De là, ma pensée va composer, bondir de blocs en blocs et naîtra ma composition. Par exemple : et si le balayeur travaillait dans un quartier blanc, cela relève le contexte… Oh et il pourrait se lier d’amitié avec une famille, une femme, une enfant ? Cette enfant grandirait ? Elle deviendrait avocate ? Et Brigitte Macron dans tout ça ?
Nouvelles acquisitions
Mais je ne m’arrêterai pas là. Pris dans mon idée, je souhaiterai aussi me renseigner plus en détail : par exemple, combien gagne un balayeur ? Cherchant cette information, je pourrai tomber, par hasard, sur une autre information, disons un dispositif de logement social datant du New Deal et acquérir ce nouveau bloc, sur lequel se fondera mon idée.

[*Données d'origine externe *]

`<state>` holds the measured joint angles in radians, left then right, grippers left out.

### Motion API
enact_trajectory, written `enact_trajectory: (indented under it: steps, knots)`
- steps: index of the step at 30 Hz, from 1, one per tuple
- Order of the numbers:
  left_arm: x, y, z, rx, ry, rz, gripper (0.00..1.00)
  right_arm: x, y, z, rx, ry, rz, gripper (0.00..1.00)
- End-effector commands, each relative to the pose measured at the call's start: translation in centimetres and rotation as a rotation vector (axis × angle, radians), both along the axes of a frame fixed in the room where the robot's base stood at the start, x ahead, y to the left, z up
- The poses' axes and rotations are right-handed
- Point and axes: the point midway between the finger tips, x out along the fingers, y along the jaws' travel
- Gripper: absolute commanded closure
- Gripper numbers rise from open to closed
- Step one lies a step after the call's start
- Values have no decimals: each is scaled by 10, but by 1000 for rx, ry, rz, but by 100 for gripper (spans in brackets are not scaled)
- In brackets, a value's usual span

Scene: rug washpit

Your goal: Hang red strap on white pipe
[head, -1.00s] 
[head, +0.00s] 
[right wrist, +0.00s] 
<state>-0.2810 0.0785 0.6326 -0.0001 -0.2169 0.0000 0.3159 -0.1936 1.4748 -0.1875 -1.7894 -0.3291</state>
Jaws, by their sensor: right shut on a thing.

Ressortons Bourdieux, évidemment que nous sommes déterminés. Mais cette acquisition, si je la fais grâce à un livre, en regardant un film, par un article trouvé sur Google (dont j’estime l’algorithme sur ce genre de recherche, d’influence négligeable) est bien le fruit d’un hasard. Je n’avais peut être pas 10 articles à lire, mais j’ai choisi celui là, et de ça ma pensée bondit.
Chemins balisés
Et là se trouve le problème de l’algorithme.
Lorsque je suis sur Youtube, sur Facebook, celui-ci ne peut me proposer que des choses en rapport à ce que je connais déjà. Comme mon cerveau me dirais vous ? Oui… Mais non. Puisque l’algorithme, motivé de l’efficience, du clic, ne proposera que les ponts fort, que les choses dont il est sûr que ça me plaira. L’algorithme n’ira jamais chercher l’insignifiant mot, ma voisine balayant, mais préférera le certain : il aime les brunes, proposons lui des brunes. Ma pensée, guidée alors par l’algorithme, ne sera plus bondissante d’idées volatiles en sujets connus, mais juste rampante, se limitant à parcourir le champ du passé.
La suggestion, même si elle semble relever d’un hasard ; prenons une vidéo sur Youtube d’un sujet jusqu’ici inconnu, ne sera évidemment que la composition des moyennes d’intérêt des personnes qui me ressemblent statistiquement.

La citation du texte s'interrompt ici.